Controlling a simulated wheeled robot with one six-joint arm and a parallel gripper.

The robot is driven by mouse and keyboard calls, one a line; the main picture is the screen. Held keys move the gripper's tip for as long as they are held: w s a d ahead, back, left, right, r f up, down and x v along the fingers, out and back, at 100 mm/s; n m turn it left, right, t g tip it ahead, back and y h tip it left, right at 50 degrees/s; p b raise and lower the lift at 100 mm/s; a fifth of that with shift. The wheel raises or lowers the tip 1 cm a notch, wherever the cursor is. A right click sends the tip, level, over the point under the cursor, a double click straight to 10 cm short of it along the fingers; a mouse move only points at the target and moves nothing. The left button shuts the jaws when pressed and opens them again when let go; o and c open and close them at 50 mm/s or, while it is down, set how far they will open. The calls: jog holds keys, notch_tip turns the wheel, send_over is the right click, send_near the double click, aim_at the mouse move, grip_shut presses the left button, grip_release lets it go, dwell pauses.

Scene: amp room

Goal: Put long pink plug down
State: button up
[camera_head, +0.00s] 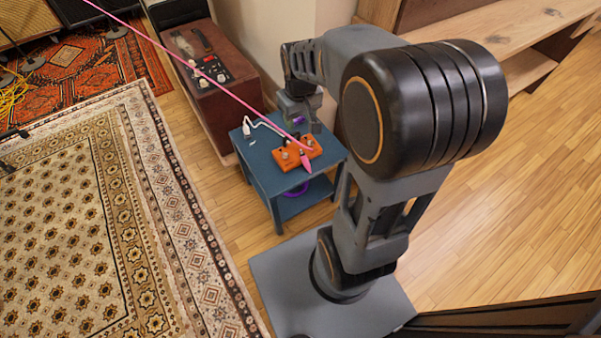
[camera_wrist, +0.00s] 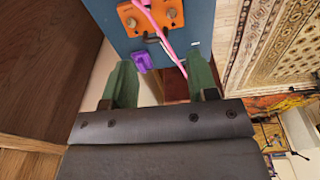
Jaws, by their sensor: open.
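The long pink plug (camera_head: 306,163) lies at the front edge of an orange pedal (camera_head: 285,156) on a small blue table (camera_head: 262,163). Its pink cable (camera_head: 212,82) runs to the upper left. My gripper (camera_head: 300,118) is above the back of the table, apart from the plug. In the wrist view, my gripper (camera_wrist: 157,62) is open, its green fingers spread with nothing clamped between them. The pink cable (camera_wrist: 167,42) passes across the pedal (camera_wrist: 151,18) and down toward the right finger. The plug's tip is cut off or hidden in the wrist view.
A purple piece (camera_wrist: 142,61) sits at the table edge near the left finger. A white plug (camera_head: 246,128) with a white cable lies on the table's left corner. A dark red cabinet (camera_head: 228,108) stands behind left; a patterned rug (camera_head: 75,215) covers the left floor.

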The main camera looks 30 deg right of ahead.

Task to complete
Retype the listing exactly. Pictures do not belong in the copy.

Right answer
Controlling a simulated wheeled robot with one six-joint arm and a parallel gripper.

The robot is driven by mouse and keyboard calls, one a line; the main picture is the screen. Held keys move the gripper's tip for as long as they are held: w s a d ahead, back, left, right, r f up, down and x v along the fingers, out and back, at 100 mm/s; n m turn it left, right, t g tip it ahead, back and y h tip it left, right at 50 degrees/s; p b raise and lower the lift at 100 mm/s; a fifth of that with shift. The wheel raises or lowers the tip 1 cm a notch, wherever the cursor is. A right click sends the tip, level, over the point under the cursor, a double click straight to 10 cm short of it along the fingers; a mouse move only points at the target and moves nothing. The left button shuts the jaws when pressed and opens them again when let go; o and c open and close them at 50 mm/s or, while it is down, set how far they will open. The calls: jog holds keys, notch_tip turns the wheel, send_over is the right click, send_near the double click, aim_at the mouse move, grip_shut presses the left button, grip_release lets it go, dwell pauses.

Scene: amp room

Goal: Put long pink plug down
State: button up
[camera_head, +0.00s] 
[camera_wrist, +0.00s] 
Jaws, by their sensor: open.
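The long pink plug (camera_head: 306,163) lies at the front edge of an orange pedal (camera_head: 285,156) on a small blue table (camera_head: 262,163). Its pink cable (camera_head: 212,82) runs to the upper left. My gripper (camera_head: 300,118) is above the back of the table, apart from the plug. In the wrist view, my gripper (camera_wrist: 157,62) is open, its green fingers spread with nothing clamped between them. The pink cable (camera_wrist: 167,42) passes across the pedal (camera_wrist: 151,18) and down toward the right finger. The plug's tip is cut off or hidden in the wrist view.
A purple piece (camera_wrist: 142,61) sits at the table edge near the left finger. A white plug (camera_head: 246,128) with a white cable lies on the table's left corner. A dark red cabinet (camera_head: 228,108) stands behind left; a patterned rug (camera_head: 75,215) covers the left floor.

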The main camera looks 30 deg right of ahead.

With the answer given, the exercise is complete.